Copy out the listing that follows, exact in every word, and skip the images.

• _Provided material_
• • •

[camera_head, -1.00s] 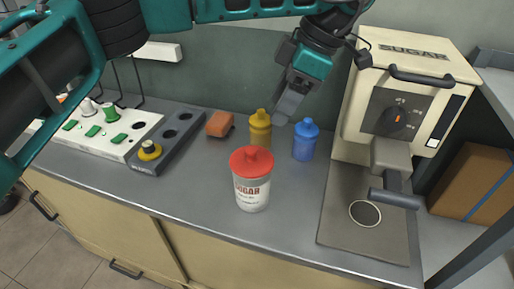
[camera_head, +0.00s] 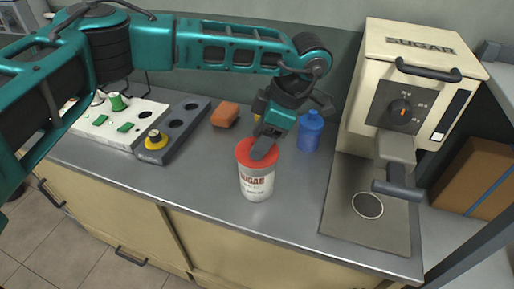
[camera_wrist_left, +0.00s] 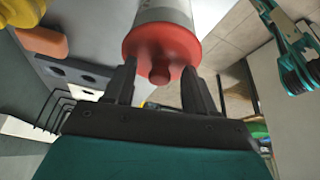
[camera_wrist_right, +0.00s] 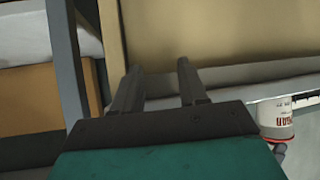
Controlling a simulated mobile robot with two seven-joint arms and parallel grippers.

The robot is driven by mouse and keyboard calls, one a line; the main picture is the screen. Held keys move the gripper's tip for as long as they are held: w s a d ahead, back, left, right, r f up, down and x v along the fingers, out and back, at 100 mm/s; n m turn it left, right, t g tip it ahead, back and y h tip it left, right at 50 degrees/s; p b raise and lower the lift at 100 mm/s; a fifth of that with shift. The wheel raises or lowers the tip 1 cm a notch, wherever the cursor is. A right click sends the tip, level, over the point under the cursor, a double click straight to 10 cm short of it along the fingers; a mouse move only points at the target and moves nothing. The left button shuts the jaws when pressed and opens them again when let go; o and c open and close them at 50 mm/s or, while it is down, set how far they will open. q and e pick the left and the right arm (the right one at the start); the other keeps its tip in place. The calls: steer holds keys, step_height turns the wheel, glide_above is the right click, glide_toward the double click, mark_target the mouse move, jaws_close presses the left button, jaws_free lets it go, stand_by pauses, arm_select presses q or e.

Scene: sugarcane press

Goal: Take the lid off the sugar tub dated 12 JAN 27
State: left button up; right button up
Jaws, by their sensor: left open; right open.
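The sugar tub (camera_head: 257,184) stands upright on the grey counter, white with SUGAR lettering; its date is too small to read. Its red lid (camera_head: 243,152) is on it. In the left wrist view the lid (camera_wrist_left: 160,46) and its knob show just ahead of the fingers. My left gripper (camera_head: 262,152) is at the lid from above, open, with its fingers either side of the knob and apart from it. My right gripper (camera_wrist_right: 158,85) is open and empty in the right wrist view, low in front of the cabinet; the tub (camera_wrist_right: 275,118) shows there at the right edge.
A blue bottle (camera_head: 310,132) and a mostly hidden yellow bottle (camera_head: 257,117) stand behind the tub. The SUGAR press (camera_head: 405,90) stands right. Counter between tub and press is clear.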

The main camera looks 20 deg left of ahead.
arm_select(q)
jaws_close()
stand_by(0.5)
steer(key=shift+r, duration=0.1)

• • •

• _Task result_
[camera_head, -1.00s] 
[camera_head, +0.00s] 
[camera_wrist_left, +0.00s] 
[camera_wrist_right, +0.00s] 
Controlling a simulated mobile robot with two seven-joint arms and parallel grippers.

The robot is driven by mouse and keyboard calls, one a line; the main picture is the screen. Held keys move the gripper's tip for as long as they are held: w s a d ahead, back, left, right, r f up, down and x v along the fingers, out and back, at 100 mm/s; n m turn it left, right, t g tip it ahead, back and y h tip it left, right at 50 degrees/s; p b raise and lower the lift at 100 mm/s; a fifth of that with shift. The wheel raises or lowers the tip 1 cm a notch, wherever the cursor is. A right click sends the tip, level, over the point under the cursor, a double click straight to 10 cm short of it along the fingers; a mouse move only points at the target and moves nothing. The left button shuts the jaws when pressed and opens them again when let go; o and c open and close them at 50 mm/s or, while it is down, set how far they will open. q and e pick the left and the right arm (the right one at the start); the other keeps its tip in place. The calls: steer holds keys, step_height turns the wheel, glide_above is the right click, glide_toward the double click, mark_target the mouse move, jaws_close presses the left button, jaws_free lets it go, stand_by pauses, arm_select presses q or e.

Scene: sugarcane press

Goal: Take the lid off the sugar tub dated 12 JAN 27
State: left button up; right button up
Jaws, by their sensor: left open; right open.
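The sugar tub (camera_head: 257,184) stands upright on the grey counter, white with SUGAR lettering; its date is too small to read. Its red lid (camera_head: 243,152) is on it. In the left wrist view the lid (camera_wrist_left: 160,46) and its knob show just ahead of the fingers. My left gripper (camera_head: 262,152) is at the lid from above, open, with its fingers either side of the knob and apart from it. My right gripper (camera_wrist_right: 158,85) is open and empty in the right wrist view, low in front of the cabinet; the tub (camera_wrist_right: 275,118) shows there at the right edge.
A blue bottle (camera_head: 310,132) and a mostly hidden yellow bottle (camera_head: 257,117) stand behind the tub. The SUGAR press (camera_head: 405,90) stands right. Counter between tub and press is clear.

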The main camera looks 20 deg left of ahead.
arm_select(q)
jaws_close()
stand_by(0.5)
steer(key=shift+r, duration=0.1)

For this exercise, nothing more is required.